Nigerian President Olusegun Obasanjo has vowed to stamp out violence in the country's troubled Niger Delta. He spoke late Monday at a meeting with four foreign oil workers released by militants just hours earlier.

The Nigerian leader says his administration will not be intimidated by attacks on oil companies. He says new security measures will be introduced to stem rising violence in the area.

"I want to assure you and assure your employers, Nigerians and the international community, that we will do everything humanly possible to try to prevent a re-occurrence of what has happened," he said.

President Obasanjo also had a word for his country's independent media.

"I want to appeal to the Nigeria press, because we have some form of sensationalism in this. Now, if you glorify people who have done bad things, you're not doing any credit to your country or to yourself," said Mr. Obasanjo. "In fact, you're undermining the security of your country. I was told when I was in Davos, while we are working to get the people out, one paper came out with another sensation that another four had been kidnapped, which is a lie, which is untrue, and which can create both internally and externally the feeling of insecurity in the country."

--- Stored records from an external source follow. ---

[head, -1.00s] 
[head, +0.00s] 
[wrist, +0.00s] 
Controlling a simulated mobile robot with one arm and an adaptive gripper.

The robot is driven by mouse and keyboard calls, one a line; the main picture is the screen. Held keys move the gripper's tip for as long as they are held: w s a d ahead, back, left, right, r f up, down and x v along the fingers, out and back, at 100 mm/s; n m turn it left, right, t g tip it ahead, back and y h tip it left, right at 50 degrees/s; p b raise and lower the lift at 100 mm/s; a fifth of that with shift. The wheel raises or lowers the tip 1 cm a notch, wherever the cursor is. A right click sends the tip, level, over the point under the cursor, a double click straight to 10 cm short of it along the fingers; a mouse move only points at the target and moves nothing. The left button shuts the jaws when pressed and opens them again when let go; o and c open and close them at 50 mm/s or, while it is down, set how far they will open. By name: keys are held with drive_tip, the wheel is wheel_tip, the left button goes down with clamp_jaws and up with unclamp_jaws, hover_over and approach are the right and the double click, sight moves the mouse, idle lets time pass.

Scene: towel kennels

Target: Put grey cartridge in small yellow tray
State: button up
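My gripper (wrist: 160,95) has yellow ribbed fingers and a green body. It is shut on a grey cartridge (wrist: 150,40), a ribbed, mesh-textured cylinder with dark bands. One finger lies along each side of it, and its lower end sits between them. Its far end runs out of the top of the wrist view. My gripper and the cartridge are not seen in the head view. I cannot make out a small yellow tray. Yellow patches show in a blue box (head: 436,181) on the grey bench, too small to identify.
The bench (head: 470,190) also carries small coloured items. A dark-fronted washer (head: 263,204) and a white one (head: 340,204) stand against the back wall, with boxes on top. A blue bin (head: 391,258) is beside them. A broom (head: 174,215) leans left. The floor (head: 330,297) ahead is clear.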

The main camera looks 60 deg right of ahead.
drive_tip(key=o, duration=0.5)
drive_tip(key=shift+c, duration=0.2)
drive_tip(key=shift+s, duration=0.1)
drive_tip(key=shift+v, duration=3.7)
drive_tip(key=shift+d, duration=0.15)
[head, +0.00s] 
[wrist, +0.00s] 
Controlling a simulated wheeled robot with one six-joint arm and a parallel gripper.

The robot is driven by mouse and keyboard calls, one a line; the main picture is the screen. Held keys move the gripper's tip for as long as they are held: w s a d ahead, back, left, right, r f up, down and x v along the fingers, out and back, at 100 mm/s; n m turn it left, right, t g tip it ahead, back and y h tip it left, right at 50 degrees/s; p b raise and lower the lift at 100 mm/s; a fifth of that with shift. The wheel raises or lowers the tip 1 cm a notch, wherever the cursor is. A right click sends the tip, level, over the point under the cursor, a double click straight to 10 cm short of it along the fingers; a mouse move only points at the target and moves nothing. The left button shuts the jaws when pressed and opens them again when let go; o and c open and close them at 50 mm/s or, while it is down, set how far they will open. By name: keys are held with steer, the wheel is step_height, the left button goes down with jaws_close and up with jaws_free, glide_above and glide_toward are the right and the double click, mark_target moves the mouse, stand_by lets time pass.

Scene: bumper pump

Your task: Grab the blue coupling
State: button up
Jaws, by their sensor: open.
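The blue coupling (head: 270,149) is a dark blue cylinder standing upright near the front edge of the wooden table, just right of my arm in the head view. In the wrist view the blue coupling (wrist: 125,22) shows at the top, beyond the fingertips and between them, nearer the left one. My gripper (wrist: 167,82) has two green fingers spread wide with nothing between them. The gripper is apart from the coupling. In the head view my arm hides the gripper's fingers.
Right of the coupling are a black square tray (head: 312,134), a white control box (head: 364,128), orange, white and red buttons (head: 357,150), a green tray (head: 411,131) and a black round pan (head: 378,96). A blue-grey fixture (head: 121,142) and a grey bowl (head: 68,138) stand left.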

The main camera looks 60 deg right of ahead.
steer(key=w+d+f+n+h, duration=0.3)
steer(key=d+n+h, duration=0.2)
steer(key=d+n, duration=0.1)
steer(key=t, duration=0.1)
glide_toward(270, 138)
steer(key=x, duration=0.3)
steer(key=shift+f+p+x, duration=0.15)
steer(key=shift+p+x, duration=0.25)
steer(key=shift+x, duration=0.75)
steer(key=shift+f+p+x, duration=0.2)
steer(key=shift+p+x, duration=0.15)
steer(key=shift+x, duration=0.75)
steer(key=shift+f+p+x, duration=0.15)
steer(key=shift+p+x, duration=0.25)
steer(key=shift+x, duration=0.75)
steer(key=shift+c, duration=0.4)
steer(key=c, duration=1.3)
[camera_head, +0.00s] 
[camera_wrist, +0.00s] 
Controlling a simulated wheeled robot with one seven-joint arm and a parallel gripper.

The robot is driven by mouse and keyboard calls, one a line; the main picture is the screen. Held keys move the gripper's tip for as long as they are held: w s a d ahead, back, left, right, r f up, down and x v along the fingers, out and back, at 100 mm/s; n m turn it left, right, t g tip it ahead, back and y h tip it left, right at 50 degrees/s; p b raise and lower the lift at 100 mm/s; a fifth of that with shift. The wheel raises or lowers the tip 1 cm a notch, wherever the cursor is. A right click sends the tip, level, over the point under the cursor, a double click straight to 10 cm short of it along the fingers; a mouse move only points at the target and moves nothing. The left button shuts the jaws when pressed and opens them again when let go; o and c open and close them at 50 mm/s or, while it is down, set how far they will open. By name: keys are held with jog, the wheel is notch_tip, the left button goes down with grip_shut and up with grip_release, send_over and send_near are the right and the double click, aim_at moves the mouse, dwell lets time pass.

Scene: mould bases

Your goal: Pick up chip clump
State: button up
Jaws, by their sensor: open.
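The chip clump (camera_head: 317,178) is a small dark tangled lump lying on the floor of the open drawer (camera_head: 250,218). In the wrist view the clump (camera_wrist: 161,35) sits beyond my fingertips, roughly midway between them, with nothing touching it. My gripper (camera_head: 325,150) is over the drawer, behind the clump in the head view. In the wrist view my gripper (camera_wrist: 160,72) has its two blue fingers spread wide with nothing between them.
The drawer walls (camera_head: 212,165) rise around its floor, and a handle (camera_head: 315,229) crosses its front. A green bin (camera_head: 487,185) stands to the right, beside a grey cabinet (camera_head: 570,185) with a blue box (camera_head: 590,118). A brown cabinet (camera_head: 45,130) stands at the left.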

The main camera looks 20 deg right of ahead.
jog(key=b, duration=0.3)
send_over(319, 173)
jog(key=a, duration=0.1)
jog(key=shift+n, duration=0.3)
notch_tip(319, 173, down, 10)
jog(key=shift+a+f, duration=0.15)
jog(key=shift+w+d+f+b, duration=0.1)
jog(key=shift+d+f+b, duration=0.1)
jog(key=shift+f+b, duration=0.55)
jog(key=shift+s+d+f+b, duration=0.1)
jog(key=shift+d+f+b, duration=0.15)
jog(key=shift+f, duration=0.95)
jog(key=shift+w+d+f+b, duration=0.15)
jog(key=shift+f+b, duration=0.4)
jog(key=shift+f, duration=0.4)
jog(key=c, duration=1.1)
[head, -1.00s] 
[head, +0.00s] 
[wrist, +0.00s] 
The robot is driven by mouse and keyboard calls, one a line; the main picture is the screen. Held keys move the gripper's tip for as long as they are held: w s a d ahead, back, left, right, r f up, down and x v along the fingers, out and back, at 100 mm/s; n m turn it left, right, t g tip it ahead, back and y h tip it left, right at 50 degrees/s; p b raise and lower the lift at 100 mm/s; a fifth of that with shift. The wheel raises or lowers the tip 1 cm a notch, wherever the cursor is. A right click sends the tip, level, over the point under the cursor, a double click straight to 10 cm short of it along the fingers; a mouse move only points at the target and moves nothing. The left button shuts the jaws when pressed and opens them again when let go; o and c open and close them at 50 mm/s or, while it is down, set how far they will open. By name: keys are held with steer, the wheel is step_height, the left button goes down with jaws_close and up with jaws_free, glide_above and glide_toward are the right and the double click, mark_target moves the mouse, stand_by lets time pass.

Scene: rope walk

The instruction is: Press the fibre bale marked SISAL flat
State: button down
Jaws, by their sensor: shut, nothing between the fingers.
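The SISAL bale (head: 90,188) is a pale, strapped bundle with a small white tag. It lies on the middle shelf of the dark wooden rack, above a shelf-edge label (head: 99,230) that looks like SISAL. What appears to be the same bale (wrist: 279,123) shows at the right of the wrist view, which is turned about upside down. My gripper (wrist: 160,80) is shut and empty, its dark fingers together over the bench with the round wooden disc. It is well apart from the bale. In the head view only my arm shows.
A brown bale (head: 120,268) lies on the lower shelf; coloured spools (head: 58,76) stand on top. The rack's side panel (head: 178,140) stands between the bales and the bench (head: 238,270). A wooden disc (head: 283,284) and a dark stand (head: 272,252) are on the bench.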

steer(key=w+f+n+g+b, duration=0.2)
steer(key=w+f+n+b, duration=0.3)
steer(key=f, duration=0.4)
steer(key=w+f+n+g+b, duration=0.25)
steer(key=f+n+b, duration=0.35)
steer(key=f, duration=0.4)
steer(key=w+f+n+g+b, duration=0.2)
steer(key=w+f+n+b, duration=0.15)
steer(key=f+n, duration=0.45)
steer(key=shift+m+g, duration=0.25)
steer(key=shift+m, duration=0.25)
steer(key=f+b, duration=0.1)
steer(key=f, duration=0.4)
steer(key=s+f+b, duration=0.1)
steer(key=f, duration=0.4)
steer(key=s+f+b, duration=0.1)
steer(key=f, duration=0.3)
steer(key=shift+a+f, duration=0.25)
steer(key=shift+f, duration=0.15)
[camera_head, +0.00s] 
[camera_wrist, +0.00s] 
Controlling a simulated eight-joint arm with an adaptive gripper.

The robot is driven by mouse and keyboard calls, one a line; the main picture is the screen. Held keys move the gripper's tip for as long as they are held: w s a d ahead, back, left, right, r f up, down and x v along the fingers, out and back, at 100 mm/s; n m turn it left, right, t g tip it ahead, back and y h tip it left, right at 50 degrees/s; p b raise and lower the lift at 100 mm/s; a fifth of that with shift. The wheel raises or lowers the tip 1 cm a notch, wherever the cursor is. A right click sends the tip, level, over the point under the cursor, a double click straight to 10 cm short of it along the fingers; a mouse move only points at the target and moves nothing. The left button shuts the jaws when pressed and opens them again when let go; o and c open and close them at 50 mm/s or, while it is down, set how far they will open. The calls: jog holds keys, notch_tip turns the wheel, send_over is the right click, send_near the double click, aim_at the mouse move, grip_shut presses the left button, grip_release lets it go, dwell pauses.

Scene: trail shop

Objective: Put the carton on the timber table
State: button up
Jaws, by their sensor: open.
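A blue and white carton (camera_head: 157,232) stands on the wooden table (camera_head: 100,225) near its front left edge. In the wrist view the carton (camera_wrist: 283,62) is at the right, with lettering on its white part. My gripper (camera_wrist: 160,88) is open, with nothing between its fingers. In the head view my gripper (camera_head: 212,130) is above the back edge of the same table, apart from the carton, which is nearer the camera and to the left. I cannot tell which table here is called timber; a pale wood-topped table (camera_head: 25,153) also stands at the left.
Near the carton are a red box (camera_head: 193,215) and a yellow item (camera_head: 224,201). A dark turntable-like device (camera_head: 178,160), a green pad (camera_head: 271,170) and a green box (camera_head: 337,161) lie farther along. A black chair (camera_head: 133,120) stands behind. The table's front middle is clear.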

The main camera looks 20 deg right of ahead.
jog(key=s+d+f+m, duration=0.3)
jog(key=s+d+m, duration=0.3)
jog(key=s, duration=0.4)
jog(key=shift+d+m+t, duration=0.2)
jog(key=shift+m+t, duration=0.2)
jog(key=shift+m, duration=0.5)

Nigeria's largest labor organization, the Nigeria Labor Congress, which represents the interest of oil workers, has also welcomed the release of the oil workers. NLC Secretary General George Odah says improving security for oil workers should be a priority.

"It's understandable that our members are apprehensive about working in this area. Because if we are going to continue to have a situation where we're being threatened with the possibility of abduction at the slightest opportunity, this can't provide the necessary enabling environment to do work," said Odah. "The security of lives and property should be a primary consideration for both oil companies and respective government agencies that are charged with this responsibility."

None of the four former captives - a Briton, Bulgarian, Honduran and American - was allowed to speak to reporters. The release of the four has been warmly welcomed by most Nigerians. The U.S. embassy in Abuja has also welcomed their release. In a statement Monday it deplored acts of hostage taking and appealed for a solution to the problems in the Niger Delta.